- **Work instructions**
Print the lines starting at the line containing "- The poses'" and ending at the line containing "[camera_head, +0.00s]", exactly and in full, without the pictures.

[Begin]

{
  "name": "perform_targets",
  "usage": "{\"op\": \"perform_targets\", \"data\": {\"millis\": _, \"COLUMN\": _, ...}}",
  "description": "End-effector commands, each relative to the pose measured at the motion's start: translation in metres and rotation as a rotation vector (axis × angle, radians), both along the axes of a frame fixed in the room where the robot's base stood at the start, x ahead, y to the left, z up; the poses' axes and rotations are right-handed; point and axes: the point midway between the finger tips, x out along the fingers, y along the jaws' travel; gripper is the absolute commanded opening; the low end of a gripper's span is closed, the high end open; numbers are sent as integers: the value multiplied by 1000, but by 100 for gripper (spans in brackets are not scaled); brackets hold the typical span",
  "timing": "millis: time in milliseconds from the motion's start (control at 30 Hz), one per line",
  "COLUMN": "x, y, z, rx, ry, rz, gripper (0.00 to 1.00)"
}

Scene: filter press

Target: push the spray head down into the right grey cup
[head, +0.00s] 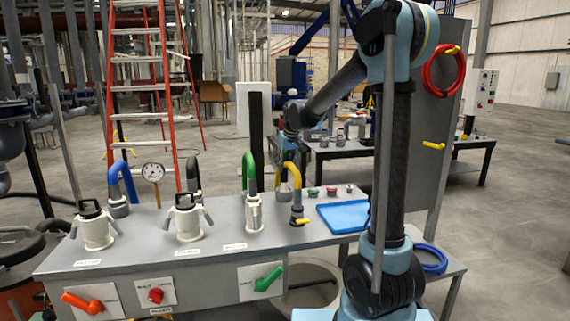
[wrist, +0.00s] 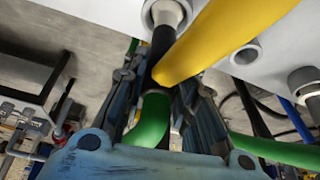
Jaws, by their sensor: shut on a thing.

[End]
[Begin]

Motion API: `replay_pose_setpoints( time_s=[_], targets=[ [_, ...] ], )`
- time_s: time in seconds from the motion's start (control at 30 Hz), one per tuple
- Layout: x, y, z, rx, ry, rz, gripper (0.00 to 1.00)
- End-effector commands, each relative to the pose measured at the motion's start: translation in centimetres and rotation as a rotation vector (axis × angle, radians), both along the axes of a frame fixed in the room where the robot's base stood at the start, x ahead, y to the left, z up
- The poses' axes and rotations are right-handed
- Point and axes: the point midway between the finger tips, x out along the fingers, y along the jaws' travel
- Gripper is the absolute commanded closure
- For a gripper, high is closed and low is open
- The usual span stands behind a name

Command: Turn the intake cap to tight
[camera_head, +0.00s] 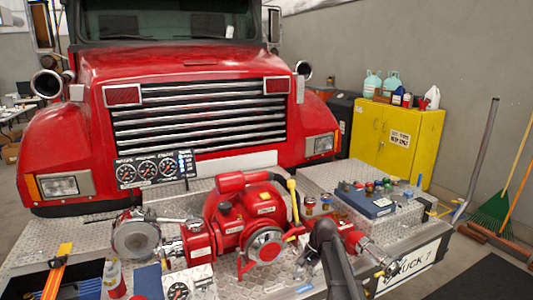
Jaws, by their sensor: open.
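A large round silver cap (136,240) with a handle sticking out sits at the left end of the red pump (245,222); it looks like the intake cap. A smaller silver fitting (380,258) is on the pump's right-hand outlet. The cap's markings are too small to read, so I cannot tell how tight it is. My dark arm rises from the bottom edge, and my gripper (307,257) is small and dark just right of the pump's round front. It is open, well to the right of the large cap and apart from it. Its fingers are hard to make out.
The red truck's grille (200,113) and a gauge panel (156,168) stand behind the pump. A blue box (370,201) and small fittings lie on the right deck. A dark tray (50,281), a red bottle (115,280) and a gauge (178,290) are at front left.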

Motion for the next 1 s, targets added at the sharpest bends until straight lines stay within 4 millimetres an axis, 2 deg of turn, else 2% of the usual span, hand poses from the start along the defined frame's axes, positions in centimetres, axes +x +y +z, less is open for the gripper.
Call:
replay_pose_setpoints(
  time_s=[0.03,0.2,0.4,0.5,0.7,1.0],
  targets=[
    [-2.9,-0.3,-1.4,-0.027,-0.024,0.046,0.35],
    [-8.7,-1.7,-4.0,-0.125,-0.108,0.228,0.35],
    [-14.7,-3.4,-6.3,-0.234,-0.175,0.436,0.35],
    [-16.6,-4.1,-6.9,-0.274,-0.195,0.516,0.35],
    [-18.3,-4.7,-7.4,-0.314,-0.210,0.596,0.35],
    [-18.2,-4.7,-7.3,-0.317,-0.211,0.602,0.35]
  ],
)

[End]

- **Problem solution**
- The poses' axes and rotations are right-handed
- Point and axes: the point midway between the finger tips, x out along the fingers, y along the jaws' travel
- Gripper is the absolute commanded closure
- For a gripper, high is closed and low is open
- The usual span stands behind a name

Command: Turn the intake cap to tight
[camera_head, +0.00s] 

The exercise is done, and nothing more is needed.